Furthermore, the Mayers demonstrated their prima facie entitlement to a judgment declaring that they are entitled to exercise the option, as set forth in section 9 of the lease, to seek to subdivide the property so as to create a separate lot consisting of the Mayer Homestead ( see Tsoulis v. Abbott Bros. II Steak Out, Inc., 82 A.D.3d 1612, 1613, 919 N.Y.S.2d 634; Kaygreen Realty Co., LLC v. IG Second Generation Partners, L.P., 78 A.D.3d 1010, 1014, 912 N.Y.S.2d 246). The Mayers also demonstrated their prima facie entitlement to specific performance of RW's obligations under that provision of the lease ( see Thomas v. Gray, 121 A.D.3d 1091, 1093, 995 N.Y.S.2d 169). In opposition, RW failed to raise a triable issue of fact.
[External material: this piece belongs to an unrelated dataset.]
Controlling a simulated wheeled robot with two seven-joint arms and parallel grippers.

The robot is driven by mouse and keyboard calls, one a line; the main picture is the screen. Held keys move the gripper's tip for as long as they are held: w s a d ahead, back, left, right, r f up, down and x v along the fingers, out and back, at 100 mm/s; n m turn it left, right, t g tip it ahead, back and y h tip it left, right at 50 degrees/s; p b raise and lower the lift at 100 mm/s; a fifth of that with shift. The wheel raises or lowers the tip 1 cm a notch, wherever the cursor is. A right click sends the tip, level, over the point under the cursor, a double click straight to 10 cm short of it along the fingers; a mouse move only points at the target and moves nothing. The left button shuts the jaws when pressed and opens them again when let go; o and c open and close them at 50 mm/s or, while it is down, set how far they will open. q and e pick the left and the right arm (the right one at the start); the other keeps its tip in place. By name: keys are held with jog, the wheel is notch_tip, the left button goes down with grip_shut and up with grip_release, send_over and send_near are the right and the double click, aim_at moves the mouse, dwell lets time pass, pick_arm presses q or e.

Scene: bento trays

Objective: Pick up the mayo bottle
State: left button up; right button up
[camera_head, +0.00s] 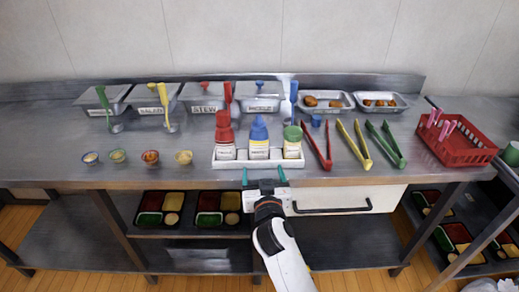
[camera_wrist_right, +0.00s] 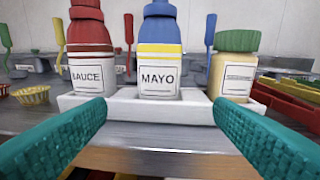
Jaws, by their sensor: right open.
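The mayo bottle (camera_head: 259,139) has a blue cap, a yellow band and a white label. It stands upright in the middle of a white tray (camera_head: 229,164) on the counter. In the right wrist view the mayo bottle (camera_wrist_right: 159,62) is centred and its label reads MAYO. My right gripper (camera_head: 263,174) is at the counter's front edge, just in front of the tray. Its teal fingers (camera_wrist_right: 160,106) are spread wide, open and empty, pointing at the bottle without touching it. My left gripper is not in view.
A red sauce bottle (camera_head: 224,138) and a green-capped jar (camera_head: 292,142) flank the mayo closely in the tray. Red tongs (camera_head: 317,145) lie to the right, small bowls (camera_head: 150,157) to the left. Lidded steel containers (camera_head: 205,95) stand behind. A red basket (camera_head: 457,150) sits far right.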

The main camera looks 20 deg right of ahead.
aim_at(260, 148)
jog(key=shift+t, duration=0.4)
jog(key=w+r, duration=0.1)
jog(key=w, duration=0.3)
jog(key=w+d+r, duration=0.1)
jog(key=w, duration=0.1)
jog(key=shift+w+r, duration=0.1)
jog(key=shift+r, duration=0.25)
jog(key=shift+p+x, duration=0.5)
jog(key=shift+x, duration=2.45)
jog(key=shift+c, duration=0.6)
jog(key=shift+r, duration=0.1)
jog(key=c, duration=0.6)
Accordingly, the Supreme Court properly granted that branch of the Mayers's cross motion which was for summary judgment on their third counterclaim.
Since this is, in part, a declaratory judgment action, we remit the matter to the Supreme Court, Orange County, for the entry of a judgment, inter alia, declaring that the Mayers are entitled to exercise the option set forth in section 9 of the lease executed by the parties to subdivide a portion of the subject property ( see Lanza v. Wagner, 11 N.Y.2d 317, 334, 229 N.Y.S.2d 380, 183 N.E.2d 670).